WHAT TO PRODUCE » Write out every entry exactly as it appears.

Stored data
— Start —
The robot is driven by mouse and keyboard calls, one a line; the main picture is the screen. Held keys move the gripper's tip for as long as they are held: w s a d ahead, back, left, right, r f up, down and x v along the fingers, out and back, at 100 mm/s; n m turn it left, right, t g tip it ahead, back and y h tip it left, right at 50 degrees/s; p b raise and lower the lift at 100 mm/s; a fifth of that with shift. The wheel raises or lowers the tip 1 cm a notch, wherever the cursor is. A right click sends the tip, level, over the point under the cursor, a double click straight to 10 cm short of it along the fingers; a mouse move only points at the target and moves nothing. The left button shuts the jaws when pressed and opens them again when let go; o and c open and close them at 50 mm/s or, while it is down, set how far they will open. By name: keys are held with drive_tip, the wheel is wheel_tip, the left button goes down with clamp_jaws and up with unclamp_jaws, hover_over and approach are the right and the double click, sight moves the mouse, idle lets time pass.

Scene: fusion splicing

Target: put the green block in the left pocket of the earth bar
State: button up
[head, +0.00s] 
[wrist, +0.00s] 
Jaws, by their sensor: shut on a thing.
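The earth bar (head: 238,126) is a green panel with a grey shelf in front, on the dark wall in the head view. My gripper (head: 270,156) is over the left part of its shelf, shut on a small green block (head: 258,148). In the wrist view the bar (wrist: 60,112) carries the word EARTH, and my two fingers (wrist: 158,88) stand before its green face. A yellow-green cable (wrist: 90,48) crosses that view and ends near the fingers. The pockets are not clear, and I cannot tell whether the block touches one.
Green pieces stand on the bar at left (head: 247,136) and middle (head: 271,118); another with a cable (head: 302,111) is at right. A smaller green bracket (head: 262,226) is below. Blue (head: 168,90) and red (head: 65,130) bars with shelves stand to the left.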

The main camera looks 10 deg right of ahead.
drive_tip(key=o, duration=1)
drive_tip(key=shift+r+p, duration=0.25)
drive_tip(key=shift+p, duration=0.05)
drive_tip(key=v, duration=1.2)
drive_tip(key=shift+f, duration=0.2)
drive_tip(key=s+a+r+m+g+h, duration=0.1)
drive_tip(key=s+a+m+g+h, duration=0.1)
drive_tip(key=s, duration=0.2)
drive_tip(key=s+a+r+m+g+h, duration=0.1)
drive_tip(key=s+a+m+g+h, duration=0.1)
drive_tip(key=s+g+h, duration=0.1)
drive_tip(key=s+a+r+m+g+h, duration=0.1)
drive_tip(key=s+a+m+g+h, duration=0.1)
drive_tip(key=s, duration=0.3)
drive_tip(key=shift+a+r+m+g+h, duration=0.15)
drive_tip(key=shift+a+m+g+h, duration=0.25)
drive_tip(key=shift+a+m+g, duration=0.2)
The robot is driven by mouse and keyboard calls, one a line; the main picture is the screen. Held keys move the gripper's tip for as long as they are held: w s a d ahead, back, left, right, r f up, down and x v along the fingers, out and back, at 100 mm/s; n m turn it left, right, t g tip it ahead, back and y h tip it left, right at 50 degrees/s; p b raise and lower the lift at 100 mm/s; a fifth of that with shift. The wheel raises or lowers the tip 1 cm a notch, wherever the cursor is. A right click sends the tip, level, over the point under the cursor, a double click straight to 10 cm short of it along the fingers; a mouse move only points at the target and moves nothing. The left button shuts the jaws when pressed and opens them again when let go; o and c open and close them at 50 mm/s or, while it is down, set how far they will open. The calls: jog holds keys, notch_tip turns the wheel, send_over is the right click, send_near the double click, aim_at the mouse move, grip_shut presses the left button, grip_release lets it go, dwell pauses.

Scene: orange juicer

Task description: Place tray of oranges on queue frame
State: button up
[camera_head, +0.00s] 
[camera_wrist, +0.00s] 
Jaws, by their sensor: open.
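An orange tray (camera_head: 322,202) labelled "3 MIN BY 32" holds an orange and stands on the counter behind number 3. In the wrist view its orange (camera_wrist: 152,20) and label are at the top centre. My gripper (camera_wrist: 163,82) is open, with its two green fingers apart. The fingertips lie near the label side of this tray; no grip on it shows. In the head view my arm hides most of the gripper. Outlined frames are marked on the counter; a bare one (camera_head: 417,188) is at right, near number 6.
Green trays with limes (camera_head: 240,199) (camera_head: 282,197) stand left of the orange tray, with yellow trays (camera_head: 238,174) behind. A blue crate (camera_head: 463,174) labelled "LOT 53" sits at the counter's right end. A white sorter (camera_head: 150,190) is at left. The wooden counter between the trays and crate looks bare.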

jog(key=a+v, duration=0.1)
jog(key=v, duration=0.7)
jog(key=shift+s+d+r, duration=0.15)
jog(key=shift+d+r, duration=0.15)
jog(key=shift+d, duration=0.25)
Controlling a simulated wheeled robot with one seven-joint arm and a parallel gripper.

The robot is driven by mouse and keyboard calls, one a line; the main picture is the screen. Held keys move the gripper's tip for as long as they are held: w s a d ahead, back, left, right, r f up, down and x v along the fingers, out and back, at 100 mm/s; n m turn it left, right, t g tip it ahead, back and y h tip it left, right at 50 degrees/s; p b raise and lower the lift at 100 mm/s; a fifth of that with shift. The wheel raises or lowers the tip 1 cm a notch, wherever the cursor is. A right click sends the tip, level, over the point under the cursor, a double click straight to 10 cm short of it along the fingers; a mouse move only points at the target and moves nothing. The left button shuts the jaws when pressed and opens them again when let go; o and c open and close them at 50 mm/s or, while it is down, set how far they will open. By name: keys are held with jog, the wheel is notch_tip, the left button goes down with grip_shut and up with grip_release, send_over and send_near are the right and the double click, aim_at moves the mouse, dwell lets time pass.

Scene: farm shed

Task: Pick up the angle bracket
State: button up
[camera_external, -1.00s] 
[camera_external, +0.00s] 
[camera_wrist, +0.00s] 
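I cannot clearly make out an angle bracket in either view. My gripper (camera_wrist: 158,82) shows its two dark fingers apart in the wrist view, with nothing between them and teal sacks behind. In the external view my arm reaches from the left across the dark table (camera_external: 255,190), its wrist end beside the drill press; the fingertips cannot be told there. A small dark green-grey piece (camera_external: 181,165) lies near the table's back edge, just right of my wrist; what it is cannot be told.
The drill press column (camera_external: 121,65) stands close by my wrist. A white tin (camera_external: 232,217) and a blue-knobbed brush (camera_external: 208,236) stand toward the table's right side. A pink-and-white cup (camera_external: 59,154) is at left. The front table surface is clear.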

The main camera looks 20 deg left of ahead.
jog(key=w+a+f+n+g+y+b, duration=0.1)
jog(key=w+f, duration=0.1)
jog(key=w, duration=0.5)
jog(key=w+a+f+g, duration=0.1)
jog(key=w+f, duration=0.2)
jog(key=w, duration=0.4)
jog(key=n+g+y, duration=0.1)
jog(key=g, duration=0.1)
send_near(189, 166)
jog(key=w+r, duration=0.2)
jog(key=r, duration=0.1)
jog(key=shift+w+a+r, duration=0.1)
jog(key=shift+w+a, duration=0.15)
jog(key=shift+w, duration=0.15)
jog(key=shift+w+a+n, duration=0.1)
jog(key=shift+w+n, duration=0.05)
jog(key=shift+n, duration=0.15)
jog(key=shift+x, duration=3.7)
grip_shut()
— End —
PROBLEM SOLUTION »
The robot is driven by mouse and keyboard calls, one a line; the main picture is the screen. Held keys move the gripper's tip for as long as they are held: w s a d ahead, back, left, right, r f up, down and x v along the fingers, out and back, at 100 mm/s; n m turn it left, right, t g tip it ahead, back and y h tip it left, right at 50 degrees/s; p b raise and lower the lift at 100 mm/s; a fifth of that with shift. The wheel raises or lowers the tip 1 cm a notch, wherever the cursor is. A right click sends the tip, level, over the point under the cursor, a double click straight to 10 cm short of it along the fingers; a mouse move only points at the target and moves nothing. The left button shuts the jaws when pressed and opens them again when let go; o and c open and close them at 50 mm/s or, while it is down, set how far they will open. By name: keys are held with drive_tip, the wheel is wheel_tip, the left button goes down with clamp_jaws and up with unclamp_jaws, hover_over and approach are the right and the double click, sight moves the mouse, idle lets time pass.

Scene: fusion splicing

Target: put the green block in the left pocket of the earth bar
State: button up
[head, +0.00s] 
[wrist, +0.00s] 
Jaws, by their sensor: shut on a thing.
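The earth bar (head: 238,126) is a green panel with a grey shelf in front, on the dark wall in the head view. My gripper (head: 270,156) is over the left part of its shelf, shut on a small green block (head: 258,148). In the wrist view the bar (wrist: 60,112) carries the word EARTH, and my two fingers (wrist: 158,88) stand before its green face. A yellow-green cable (wrist: 90,48) crosses that view and ends near the fingers. The pockets are not clear, and I cannot tell whether the block touches one.
Green pieces stand on the bar at left (head: 247,136) and middle (head: 271,118); another with a cable (head: 302,111) is at right. A smaller green bracket (head: 262,226) is below. Blue (head: 168,90) and red (head: 65,130) bars with shelves stand to the left.

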The main camera looks 10 deg right of ahead.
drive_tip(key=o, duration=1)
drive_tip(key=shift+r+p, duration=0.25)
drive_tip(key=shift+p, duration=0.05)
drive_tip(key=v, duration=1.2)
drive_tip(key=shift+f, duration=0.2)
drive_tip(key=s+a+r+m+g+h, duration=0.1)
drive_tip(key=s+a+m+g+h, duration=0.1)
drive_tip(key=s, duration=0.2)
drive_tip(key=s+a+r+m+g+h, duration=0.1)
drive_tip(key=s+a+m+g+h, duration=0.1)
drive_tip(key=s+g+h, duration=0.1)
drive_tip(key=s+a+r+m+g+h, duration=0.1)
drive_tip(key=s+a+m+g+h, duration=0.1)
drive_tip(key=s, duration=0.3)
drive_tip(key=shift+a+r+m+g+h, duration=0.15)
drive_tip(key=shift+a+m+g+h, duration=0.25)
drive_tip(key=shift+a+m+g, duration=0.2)
The robot is driven by mouse and keyboard calls, one a line; the main picture is the screen. Held keys move the gripper's tip for as long as they are held: w s a d ahead, back, left, right, r f up, down and x v along the fingers, out and back, at 100 mm/s; n m turn it left, right, t g tip it ahead, back and y h tip it left, right at 50 degrees/s; p b raise and lower the lift at 100 mm/s; a fifth of that with shift. The wheel raises or lowers the tip 1 cm a notch, wherever the cursor is. A right click sends the tip, level, over the point under the cursor, a double click straight to 10 cm short of it along the fingers; a mouse move only points at the target and moves nothing. The left button shuts the jaws when pressed and opens them again when let go; o and c open and close them at 50 mm/s or, while it is down, set how far they will open. The calls: jog holds keys, notch_tip turns the wheel, send_over is the right click, send_near the double click, aim_at the mouse move, grip_shut presses the left button, grip_release lets it go, dwell pauses.

Scene: orange juicer

Task description: Place tray of oranges on queue frame
State: button up
[camera_head, +0.00s] 
[camera_wrist, +0.00s] 
Jaws, by their sensor: open.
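An orange tray (camera_head: 322,202) labelled "3 MIN BY 32" holds an orange and stands on the counter behind number 3. In the wrist view its orange (camera_wrist: 152,20) and label are at the top centre. My gripper (camera_wrist: 163,82) is open, with its two green fingers apart. The fingertips lie near the label side of this tray; no grip on it shows. In the head view my arm hides most of the gripper. Outlined frames are marked on the counter; a bare one (camera_head: 417,188) is at right, near number 6.
Green trays with limes (camera_head: 240,199) (camera_head: 282,197) stand left of the orange tray, with yellow trays (camera_head: 238,174) behind. A blue crate (camera_head: 463,174) labelled "LOT 53" sits at the counter's right end. A white sorter (camera_head: 150,190) is at left. The wooden counter between the trays and crate looks bare.

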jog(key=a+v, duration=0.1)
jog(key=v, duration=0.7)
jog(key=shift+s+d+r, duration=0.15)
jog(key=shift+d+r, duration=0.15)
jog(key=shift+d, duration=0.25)
Controlling a simulated wheeled robot with one seven-joint arm and a parallel gripper.

The robot is driven by mouse and keyboard calls, one a line; the main picture is the screen. Held keys move the gripper's tip for as long as they are held: w s a d ahead, back, left, right, r f up, down and x v along the fingers, out and back, at 100 mm/s; n m turn it left, right, t g tip it ahead, back and y h tip it left, right at 50 degrees/s; p b raise and lower the lift at 100 mm/s; a fifth of that with shift. The wheel raises or lowers the tip 1 cm a notch, wherever the cursor is. A right click sends the tip, level, over the point under the cursor, a double click straight to 10 cm short of it along the fingers; a mouse move only points at the target and moves nothing. The left button shuts the jaws when pressed and opens them again when let go; o and c open and close them at 50 mm/s or, while it is down, set how far they will open. By name: keys are held with jog, the wheel is notch_tip, the left button goes down with grip_shut and up with grip_release, send_over and send_near are the right and the double click, aim_at moves the mouse, dwell lets time pass.

Scene: farm shed

Task: Pick up the angle bracket
State: button up
[camera_external, -1.00s] 
[camera_external, +0.00s] 
[camera_wrist, +0.00s] 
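I cannot clearly make out an angle bracket in either view. My gripper (camera_wrist: 158,82) shows its two dark fingers apart in the wrist view, with nothing between them and teal sacks behind. In the external view my arm reaches from the left across the dark table (camera_external: 255,190), its wrist end beside the drill press; the fingertips cannot be told there. A small dark green-grey piece (camera_external: 181,165) lies near the table's back edge, just right of my wrist; what it is cannot be told.
The drill press column (camera_external: 121,65) stands close by my wrist. A white tin (camera_external: 232,217) and a blue-knobbed brush (camera_external: 208,236) stand toward the table's right side. A pink-and-white cup (camera_external: 59,154) is at left. The front table surface is clear.

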The main camera looks 20 deg left of ahead.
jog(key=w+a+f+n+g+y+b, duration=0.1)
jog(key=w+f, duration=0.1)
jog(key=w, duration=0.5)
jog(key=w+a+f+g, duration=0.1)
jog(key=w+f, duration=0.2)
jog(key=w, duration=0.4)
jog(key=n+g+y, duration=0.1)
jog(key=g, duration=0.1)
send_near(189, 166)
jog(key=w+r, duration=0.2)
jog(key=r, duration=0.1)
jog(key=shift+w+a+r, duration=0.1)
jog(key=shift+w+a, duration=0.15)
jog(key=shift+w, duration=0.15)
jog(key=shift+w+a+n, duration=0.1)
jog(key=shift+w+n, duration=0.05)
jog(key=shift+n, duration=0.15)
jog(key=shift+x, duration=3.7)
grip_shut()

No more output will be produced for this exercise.